El dice que esa gramática servirá para enseñar a los futuros infieles que se civilicen; pero como sabe que la «unidad» es base de toda difusión exterior —porque hay que apretar el arco antes de lanzar la flecha—, dice que también ha de servir para enseñar a los «navarros y vizcaínos». Queda resuelto así el problema de las hablas hispánicas, como lo resolvían, en aquel momento, matrimonial y equilibradamente, los Reyes. La Reina, castellana, decía 'hambre', 'hablar'; El Rey, aragonés, decía 'fambre', ¡fablar'. El pueblo, que los adoraba, había hecho del hinojo —todos lo sabéis— símbolo de aquella unidad nacional, porque en Castilla decían inojo, con la inicial de Isabel (entonces inojo se escribía sin hache), y Aragón decía finojo, con la inicial de Fernando. Y ese problema, ese choque de las hablas, ellos lo resuelven con un amoroso concierto: Don Fernando modera su acento aragonés para hablar a sus súbditos, y cede a su esposa, porque sus vocablos castellanos —dice— son «más propios». Pero el poeta adivina que, en la intimidad de su hogar, a Isabel le gustaría, de vez en cuando, seguirle oyéndole fablar con aquel acento nativo con que la enamorara un día. De esta forma quedaba resuelto el problema de las hablas de un modo matrimonial; con una equidistancia entre lo local y lo estatal: el castellano para el Estado y para el Imperio, y el lenguaje vernáculo para el amor y para la domesticidad.
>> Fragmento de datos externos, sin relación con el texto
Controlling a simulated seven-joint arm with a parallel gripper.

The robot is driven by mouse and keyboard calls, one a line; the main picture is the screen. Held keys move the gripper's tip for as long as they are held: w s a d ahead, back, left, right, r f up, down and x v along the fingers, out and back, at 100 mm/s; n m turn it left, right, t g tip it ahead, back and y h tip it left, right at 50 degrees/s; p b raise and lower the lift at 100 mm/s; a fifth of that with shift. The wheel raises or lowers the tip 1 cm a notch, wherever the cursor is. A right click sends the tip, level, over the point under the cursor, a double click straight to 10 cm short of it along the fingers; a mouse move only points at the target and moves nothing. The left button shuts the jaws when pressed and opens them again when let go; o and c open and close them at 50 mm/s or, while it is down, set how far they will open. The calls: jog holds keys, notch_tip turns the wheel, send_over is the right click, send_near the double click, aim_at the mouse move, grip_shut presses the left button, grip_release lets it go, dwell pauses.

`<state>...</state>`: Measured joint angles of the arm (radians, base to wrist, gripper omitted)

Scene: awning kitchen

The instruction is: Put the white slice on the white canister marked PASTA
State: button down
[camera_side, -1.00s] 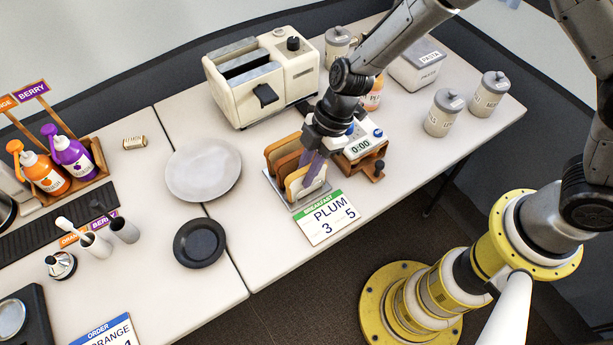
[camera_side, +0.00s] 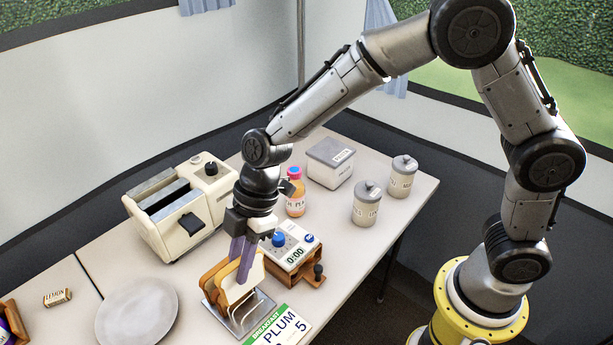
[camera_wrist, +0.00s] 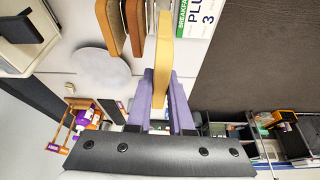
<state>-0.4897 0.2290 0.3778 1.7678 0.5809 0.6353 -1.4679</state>
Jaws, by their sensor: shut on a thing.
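The pale cream-white slice (camera_side: 230,291) stands upright between the purple fingers of my gripper (camera_side: 243,262), over the wire rack (camera_side: 262,312). The wrist view shows the slice (camera_wrist: 164,60) edge-on, with a finger on each side. It appears slightly raised, but I cannot tell whether its lower edge clears the rack. Browner slices (camera_side: 211,279) stand beside it; two show in the wrist view (camera_wrist: 136,26). The white canister marked PASTA (camera_side: 328,172) has a flat grey lid (camera_side: 331,151) and stands at the back of the table, apart from my gripper.
A toaster (camera_side: 180,215) stands left of my gripper. A timer on a wooden stand (camera_side: 294,255) is close on the right. A bottle (camera_side: 295,196) stands between gripper and canister; two round canisters (camera_side: 366,205) stand farther right. A plate (camera_side: 136,312) lies at left.

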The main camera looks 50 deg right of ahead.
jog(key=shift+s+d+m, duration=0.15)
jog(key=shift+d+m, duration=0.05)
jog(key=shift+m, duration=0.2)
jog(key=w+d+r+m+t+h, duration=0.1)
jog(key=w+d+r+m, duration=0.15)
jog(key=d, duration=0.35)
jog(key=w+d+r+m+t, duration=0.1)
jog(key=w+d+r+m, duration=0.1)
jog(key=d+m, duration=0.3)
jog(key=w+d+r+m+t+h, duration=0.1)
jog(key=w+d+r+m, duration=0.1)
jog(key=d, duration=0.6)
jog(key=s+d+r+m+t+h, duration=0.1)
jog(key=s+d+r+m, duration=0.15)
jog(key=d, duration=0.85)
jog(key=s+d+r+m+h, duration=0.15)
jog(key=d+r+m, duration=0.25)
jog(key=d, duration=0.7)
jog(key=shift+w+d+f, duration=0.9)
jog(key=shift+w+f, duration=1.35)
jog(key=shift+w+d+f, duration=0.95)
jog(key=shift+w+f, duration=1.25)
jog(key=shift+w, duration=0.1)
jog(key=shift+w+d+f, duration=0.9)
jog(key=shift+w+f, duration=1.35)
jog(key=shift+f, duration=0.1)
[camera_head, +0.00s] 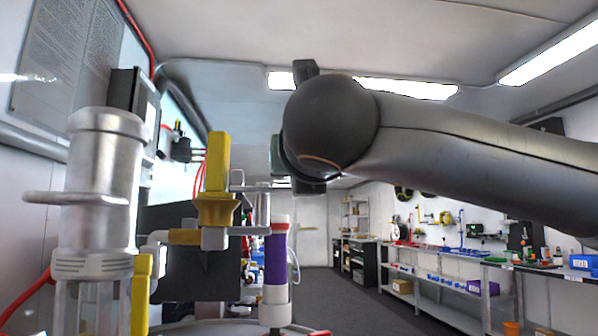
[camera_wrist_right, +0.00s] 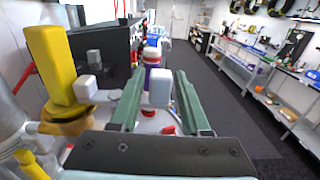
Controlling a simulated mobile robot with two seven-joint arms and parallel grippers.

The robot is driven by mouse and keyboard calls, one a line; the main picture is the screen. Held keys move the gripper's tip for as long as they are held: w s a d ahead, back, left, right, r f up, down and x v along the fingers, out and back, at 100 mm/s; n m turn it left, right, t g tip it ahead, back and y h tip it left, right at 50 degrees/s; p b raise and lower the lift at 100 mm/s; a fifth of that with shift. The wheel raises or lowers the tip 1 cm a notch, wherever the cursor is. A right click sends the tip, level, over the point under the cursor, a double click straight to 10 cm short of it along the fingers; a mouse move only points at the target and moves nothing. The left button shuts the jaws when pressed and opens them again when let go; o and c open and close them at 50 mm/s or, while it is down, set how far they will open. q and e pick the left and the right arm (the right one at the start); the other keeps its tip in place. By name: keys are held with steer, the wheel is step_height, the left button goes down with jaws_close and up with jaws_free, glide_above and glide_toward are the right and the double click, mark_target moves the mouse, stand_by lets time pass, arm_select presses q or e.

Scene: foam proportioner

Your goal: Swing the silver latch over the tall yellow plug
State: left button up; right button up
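The tall yellow plug (camera_head: 217,163) stands upright in a yellow collar (camera_head: 215,209) left of centre in the head view. It is at the left in the right wrist view (camera_wrist_right: 52,62). The silver latch (camera_head: 250,188) is right of the plug and not over its top; in the wrist view its blocky end (camera_wrist_right: 160,88) lies between my right fingers. My right gripper (camera_wrist_right: 160,76) is open, with a gap visible between that end and at least the right finger. In the head view my right gripper (camera_head: 277,157) is mostly hidden by its own wrist. My left gripper is out of view.
A large silver cylinder (camera_head: 103,180) stands left of the plug. A purple-and-white cylinder (camera_head: 277,262) stands to its right, below my right wrist. A shorter yellow part (camera_head: 141,293) is in front. Shelves (camera_head: 420,292) line the far right; the floor aisle (camera_head: 350,305) is clear.

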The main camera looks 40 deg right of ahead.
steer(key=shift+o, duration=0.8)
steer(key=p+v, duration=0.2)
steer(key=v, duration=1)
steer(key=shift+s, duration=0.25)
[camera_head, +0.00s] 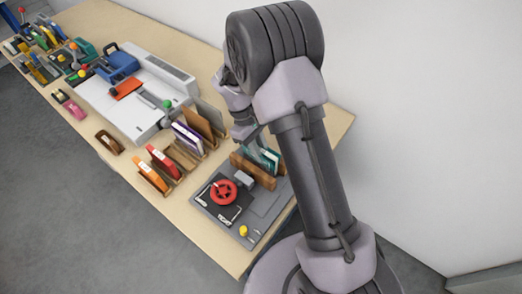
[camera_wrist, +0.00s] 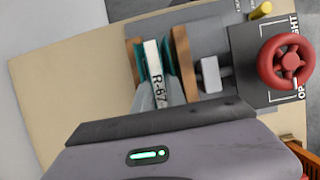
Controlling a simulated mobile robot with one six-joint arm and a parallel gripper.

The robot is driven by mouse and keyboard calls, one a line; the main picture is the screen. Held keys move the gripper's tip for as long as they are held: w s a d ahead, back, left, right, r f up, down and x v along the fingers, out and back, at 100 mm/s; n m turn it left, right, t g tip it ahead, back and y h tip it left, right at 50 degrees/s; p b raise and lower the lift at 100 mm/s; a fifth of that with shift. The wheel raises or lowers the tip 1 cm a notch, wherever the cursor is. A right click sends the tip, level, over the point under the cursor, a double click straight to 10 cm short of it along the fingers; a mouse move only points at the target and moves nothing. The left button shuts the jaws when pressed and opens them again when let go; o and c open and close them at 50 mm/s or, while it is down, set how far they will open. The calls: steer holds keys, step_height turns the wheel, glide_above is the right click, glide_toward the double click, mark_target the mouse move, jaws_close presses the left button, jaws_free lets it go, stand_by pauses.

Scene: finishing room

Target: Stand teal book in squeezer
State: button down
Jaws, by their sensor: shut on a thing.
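The teal book (camera_wrist: 155,60), with a white spine label reading "R-67", stands about upright between the two wooden boards of the squeezer (camera_wrist: 183,65). In the head view the teal book (camera_head: 268,157) is partly hidden by my arm. The squeezer (camera_head: 252,172) has a grey base, a metal block and a red handwheel (camera_head: 223,192). The handwheel also shows in the wrist view (camera_wrist: 286,62). My gripper (camera_wrist: 159,92) is shut on the teal book, one finger on each side. A narrow gap shows beside the boards. Whether the book's lower edge touches the base is hidden.
Orange, red, purple and brown books stand in a wooden rack (camera_head: 178,152) left of the squeezer. A large white machine (camera_head: 135,95) stands behind them. Clamps and tools crowd the table's far left end. Bare table (camera_head: 215,245) shows at the front, and a wall rises at right.

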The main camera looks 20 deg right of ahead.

Pero esto exigía una acentuación del elemento Imperio, del elemento humanístico, romanista; del elemento culto. ¿Para qué? Para prevenir ese declive natural de todo lo español hacia la tribu, hacia el elemento de dispersión. De esto es de lo que se ha en cargado Nebrija. Y Nebrija lo va a hacer con una fórmula de equilibrio y asimilación admirables. En aquel momento, en España, todo fue «asimilación», nada «exclusión»: el Renacimiento, una asimilación: Fray Luis de León es el Renacimiento españolizado; la Reforma, una asimilación: Loyola y Trento, y Santa Teresa, son la Reforma españolizada. Del mismo modo, Nebrija viene a ser el humanismo españolizado. Mientras otros humanistas, como se nos explicaba estos días, cual el Cardenal Bembo, no querían que sus discípulos leyeran las Epístolas de San Pablo para que no corrompieran el latín; mientras Jacopo Sannázaro metía en un poema religioso al dios Mercurio, Nebrija, con el afán de sintetizar su humanismo con la sustancia cristiana, lo aplica al estudio de los Himnos Sagrados; pone sobre Su frente la Thalicrhistia de Álvaro Gómez, porque le parece un poema virgiliano con sustancia ortodoxa; recomienda a sus alumnos el Carmen Paschale, de Seduico, porque le parece que es tan correcto en su doctrina como en su métrica. Nebrija es la cantidad de humanismo que cabe dentro de una ortodoxia intransigente.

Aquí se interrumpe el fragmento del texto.